The demon Mara sent his three daughters Tanha, Arati, and Raga to tempt the Buddha.
Tanha = “thirst, desire, longing, greed”, either physical or mental. It is typically translated as craving, and is of three types: kāma-taṇhā (craving for sensual pleasures), bhava-taṇhā (craving for existence), and vibhava-taṇhā (craving for non-existence).
Arati = discontentment or lack of joy/appreciation
Raga = attachment to a sensory object
Mara the evil one
Māra alone, lord of the five desires, bringer of death and enemy of truth, was grieved and rejoiced not. With his three daughters, Tanhā, Ragā and Arati, the tempters, and with his host of evil demons, he went to the place where the great samana sat. But Sakyamuni heeded him not.
Māra uttered fear-inspiring threats and raised a whirlwind so that the skies were darkened and the ocean roared and trembled. But the Blessed One under the Bodhi-tree remained calm and feared not. The Enlightened One knew that no harm could befall him.
The three daughters of Māra tempted the Bodhisatta, but he paid no attention to them, and when Māra saw that he could kindle no desire in the heart of the victorious samana, he ordered all the evil spirits at his command to attack him and overawe the great muni.
But the Blessed One watched them as one would watch the harmless games of children. All the fierce hatred of the evil spirits was of no avail. The flames of hell became wholesome breezes of perfume, and the angry thunderbolts were changed into lotus-blossoms.
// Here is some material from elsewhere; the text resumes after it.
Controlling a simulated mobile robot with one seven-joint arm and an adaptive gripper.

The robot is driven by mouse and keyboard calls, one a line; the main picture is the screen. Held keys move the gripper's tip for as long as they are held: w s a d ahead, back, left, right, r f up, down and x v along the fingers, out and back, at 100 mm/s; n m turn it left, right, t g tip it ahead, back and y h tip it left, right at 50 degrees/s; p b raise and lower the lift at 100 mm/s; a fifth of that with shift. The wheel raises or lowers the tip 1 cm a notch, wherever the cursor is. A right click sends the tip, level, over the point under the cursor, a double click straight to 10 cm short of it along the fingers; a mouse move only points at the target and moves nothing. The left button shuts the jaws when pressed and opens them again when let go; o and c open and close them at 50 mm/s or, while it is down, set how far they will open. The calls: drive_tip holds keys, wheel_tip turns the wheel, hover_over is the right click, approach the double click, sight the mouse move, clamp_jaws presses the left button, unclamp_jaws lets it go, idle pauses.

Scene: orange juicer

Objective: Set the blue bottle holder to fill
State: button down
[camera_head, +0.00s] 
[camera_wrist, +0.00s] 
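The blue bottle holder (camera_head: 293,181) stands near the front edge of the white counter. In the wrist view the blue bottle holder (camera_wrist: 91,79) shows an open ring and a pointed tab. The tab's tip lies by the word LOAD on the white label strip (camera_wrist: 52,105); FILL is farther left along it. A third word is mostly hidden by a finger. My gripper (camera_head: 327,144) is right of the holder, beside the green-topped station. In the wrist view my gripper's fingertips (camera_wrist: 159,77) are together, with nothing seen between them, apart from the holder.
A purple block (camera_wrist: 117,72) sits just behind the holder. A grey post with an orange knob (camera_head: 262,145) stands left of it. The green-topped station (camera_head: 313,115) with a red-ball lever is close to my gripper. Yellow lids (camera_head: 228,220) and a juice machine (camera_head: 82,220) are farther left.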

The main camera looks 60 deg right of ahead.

When Māra saw this, he fled away with his army from the Bodhi-tree, whilst from above a rain of heavenly flowers fell, and voices of good spirits were heard:
“Behold the great muni! his heart unmoved by hatred. The wicked Māra’s host ‘gainst him did not prevail. Pure is he and wise, loving and full of mercy.
“As the rays of the sun drown the darkness of the world, so he who perseveres in his search will find the truth and the truth will enlighten him.”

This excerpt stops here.